_What to do:_ Write out exactly, with no other output, the lines below from the one that contains "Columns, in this" through the end.
═══ Data lines
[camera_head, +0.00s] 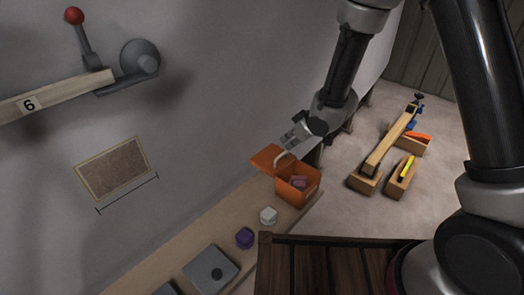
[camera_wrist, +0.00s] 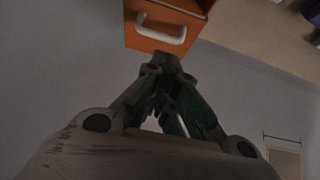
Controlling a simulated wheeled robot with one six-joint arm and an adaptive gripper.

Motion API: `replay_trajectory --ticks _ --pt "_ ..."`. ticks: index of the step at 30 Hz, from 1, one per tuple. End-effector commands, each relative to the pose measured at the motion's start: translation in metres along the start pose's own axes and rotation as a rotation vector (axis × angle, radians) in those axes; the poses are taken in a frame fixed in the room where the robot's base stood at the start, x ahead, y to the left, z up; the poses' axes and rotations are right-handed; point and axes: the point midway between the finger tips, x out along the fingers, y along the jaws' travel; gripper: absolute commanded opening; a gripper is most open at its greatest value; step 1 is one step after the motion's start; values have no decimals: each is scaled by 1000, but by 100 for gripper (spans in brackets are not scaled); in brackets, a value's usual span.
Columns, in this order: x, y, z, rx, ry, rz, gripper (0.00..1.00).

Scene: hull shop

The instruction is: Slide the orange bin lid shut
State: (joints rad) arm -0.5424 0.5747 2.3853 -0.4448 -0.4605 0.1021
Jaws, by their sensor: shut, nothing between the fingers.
══════
_Solution:_
Columns, in this order: x, y, z, rx, ry, rz, gripper (0.00..1.00).

Scene: hull shop

The instruction is: Slide the orange bin lid shut
State: (joints rad) arm -0.5424 0.5747 2.3853 -0.4448 -0.4605 0.1021
Jaws, by their sensor: shut, nothing between the fingers.

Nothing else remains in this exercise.